WHAT IS REQUIRED -> Print the entire listing. Each line must match the original exactly.

__________

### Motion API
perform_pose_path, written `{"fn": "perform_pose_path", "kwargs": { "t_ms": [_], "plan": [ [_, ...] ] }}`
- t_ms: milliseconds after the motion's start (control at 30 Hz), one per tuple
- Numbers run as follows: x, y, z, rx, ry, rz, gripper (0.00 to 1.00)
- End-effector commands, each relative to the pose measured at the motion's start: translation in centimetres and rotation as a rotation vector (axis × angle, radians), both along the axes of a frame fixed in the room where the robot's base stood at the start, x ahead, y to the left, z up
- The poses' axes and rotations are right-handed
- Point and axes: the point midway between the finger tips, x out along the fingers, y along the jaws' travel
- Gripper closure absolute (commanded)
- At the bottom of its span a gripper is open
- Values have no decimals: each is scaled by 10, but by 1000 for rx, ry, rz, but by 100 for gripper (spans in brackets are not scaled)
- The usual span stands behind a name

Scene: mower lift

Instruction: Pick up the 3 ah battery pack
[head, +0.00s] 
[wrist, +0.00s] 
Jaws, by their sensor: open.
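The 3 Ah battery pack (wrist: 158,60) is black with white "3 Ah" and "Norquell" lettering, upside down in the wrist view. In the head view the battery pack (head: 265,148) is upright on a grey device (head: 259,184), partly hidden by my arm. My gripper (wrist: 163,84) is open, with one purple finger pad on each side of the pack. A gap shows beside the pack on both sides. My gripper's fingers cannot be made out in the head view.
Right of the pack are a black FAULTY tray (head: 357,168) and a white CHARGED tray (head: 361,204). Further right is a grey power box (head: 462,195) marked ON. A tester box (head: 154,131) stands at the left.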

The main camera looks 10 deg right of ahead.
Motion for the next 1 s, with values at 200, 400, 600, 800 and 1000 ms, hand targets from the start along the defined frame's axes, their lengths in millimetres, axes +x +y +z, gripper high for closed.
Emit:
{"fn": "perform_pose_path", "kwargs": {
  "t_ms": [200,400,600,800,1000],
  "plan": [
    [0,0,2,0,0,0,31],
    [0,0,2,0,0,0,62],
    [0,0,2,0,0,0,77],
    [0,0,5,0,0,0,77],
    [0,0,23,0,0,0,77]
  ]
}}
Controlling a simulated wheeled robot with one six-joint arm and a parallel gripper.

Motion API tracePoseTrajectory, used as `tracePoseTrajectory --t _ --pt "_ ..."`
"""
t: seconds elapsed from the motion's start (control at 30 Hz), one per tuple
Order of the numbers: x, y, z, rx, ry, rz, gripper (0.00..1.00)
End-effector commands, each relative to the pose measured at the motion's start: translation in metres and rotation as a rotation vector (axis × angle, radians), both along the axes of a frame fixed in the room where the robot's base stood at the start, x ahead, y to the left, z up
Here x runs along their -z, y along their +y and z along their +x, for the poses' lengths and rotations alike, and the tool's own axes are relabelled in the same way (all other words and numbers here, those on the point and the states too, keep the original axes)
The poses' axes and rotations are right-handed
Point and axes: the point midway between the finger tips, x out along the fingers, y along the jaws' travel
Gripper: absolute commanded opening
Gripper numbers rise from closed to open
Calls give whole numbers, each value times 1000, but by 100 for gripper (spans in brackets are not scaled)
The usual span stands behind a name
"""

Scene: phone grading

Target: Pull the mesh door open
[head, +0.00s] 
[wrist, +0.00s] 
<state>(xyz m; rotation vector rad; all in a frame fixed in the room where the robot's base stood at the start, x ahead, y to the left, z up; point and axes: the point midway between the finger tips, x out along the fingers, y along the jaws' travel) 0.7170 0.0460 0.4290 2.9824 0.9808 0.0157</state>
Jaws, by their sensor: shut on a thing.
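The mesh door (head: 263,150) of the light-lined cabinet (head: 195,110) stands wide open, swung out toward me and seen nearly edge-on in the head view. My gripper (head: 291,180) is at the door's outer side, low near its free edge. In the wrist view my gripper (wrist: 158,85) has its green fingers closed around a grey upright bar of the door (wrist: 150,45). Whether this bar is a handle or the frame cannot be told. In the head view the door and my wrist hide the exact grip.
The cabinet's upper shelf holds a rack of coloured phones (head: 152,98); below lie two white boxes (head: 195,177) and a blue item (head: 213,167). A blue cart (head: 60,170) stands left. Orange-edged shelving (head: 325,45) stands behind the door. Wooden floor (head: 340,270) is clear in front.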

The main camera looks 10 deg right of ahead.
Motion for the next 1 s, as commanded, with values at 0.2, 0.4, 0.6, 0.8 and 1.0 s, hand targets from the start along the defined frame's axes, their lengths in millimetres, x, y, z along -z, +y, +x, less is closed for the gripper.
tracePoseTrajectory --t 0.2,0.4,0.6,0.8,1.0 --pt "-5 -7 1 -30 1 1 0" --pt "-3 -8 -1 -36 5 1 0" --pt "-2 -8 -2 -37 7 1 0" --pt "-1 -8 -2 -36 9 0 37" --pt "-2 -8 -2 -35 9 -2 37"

__________

TASK RESPONSE ->
### Motion API
perform_pose_path, written `{"fn": "perform_pose_path", "kwargs": { "t_ms": [_], "plan": [ [_, ...] ] }}`
- t_ms: milliseconds after the motion's start (control at 30 Hz), one per tuple
- Numbers run as follows: x, y, z, rx, ry, rz, gripper (0.00 to 1.00)
- End-effector commands, each relative to the pose measured at the motion's start: translation in centimetres and rotation as a rotation vector (axis × angle, radians), both along the axes of a frame fixed in the room where the robot's base stood at the start, x ahead, y to the left, z up
- The poses' axes and rotations are right-handed
- Point and axes: the point midway between the finger tips, x out along the fingers, y along the jaws' travel
- Gripper closure absolute (commanded)
- At the bottom of its span a gripper is open
- Values have no decimals: each is scaled by 10, but by 1000 for rx, ry, rz, but by 100 for gripper (spans in brackets are not scaled)
- The usual span stands behind a name

Scene: mower lift

Instruction: Pick up the 3 ah battery pack
[head, +0.00s] 
[wrist, +0.00s] 
Jaws, by their sensor: open.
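The 3 Ah battery pack (wrist: 158,60) is black with white "3 Ah" and "Norquell" lettering, upside down in the wrist view. In the head view the battery pack (head: 265,148) is upright on a grey device (head: 259,184), partly hidden by my arm. My gripper (wrist: 163,84) is open, with one purple finger pad on each side of the pack. A gap shows beside the pack on both sides. My gripper's fingers cannot be made out in the head view.
Right of the pack are a black FAULTY tray (head: 357,168) and a white CHARGED tray (head: 361,204). Further right is a grey power box (head: 462,195) marked ON. A tester box (head: 154,131) stands at the left.

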The main camera looks 10 deg right of ahead.
Motion for the next 1 s, with values at 200, 400, 600, 800 and 1000 ms, hand targets from the start along the defined frame's axes, their lengths in millimetres, axes +x +y +z, gripper high for closed.
Emit:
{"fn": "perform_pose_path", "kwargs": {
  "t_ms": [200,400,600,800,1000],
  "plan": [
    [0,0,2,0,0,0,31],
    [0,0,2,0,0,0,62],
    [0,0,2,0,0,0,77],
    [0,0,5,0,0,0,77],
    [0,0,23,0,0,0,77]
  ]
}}
Controlling a simulated wheeled robot with one six-joint arm and a parallel gripper.

Motion API tracePoseTrajectory, used as `tracePoseTrajectory --t _ --pt "_ ..."`
"""
t: seconds elapsed from the motion's start (control at 30 Hz), one per tuple
Order of the numbers: x, y, z, rx, ry, rz, gripper (0.00..1.00)
End-effector commands, each relative to the pose measured at the motion's start: translation in metres and rotation as a rotation vector (axis × angle, radians), both along the axes of a frame fixed in the room where the robot's base stood at the start, x ahead, y to the left, z up
Here x runs along their -z, y along their +y and z along their +x, for the poses' lengths and rotations alike, and the tool's own axes are relabelled in the same way (all other words and numbers here, those on the point and the states too, keep the original axes)
The poses' axes and rotations are right-handed
Point and axes: the point midway between the finger tips, x out along the fingers, y along the jaws' travel
Gripper: absolute commanded opening
Gripper numbers rise from closed to open
Calls give whole numbers, each value times 1000, but by 100 for gripper (spans in brackets are not scaled)
The usual span stands behind a name
"""

Scene: phone grading

Target: Pull the mesh door open
[head, +0.00s] 
[wrist, +0.00s] 
<state>(xyz m; rotation vector rad; all in a frame fixed in the room where the robot's base stood at the start, x ahead, y to the left, z up; point and axes: the point midway between the finger tips, x out along the fingers, y along the jaws' travel) 0.7170 0.0460 0.4290 2.9824 0.9808 0.0157</state>
Jaws, by their sensor: shut on a thing.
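The mesh door (head: 263,150) of the light-lined cabinet (head: 195,110) stands wide open, swung out toward me and seen nearly edge-on in the head view. My gripper (head: 291,180) is at the door's outer side, low near its free edge. In the wrist view my gripper (wrist: 158,85) has its green fingers closed around a grey upright bar of the door (wrist: 150,45). Whether this bar is a handle or the frame cannot be told. In the head view the door and my wrist hide the exact grip.
The cabinet's upper shelf holds a rack of coloured phones (head: 152,98); below lie two white boxes (head: 195,177) and a blue item (head: 213,167). A blue cart (head: 60,170) stands left. Orange-edged shelving (head: 325,45) stands behind the door. Wooden floor (head: 340,270) is clear in front.

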The main camera looks 10 deg right of ahead.
Motion for the next 1 s, as commanded, with values at 0.2, 0.4, 0.6, 0.8 and 1.0 s, hand targets from the start along the defined frame's axes, their lengths in millimetres, x, y, z along -z, +y, +x, less is closed for the gripper.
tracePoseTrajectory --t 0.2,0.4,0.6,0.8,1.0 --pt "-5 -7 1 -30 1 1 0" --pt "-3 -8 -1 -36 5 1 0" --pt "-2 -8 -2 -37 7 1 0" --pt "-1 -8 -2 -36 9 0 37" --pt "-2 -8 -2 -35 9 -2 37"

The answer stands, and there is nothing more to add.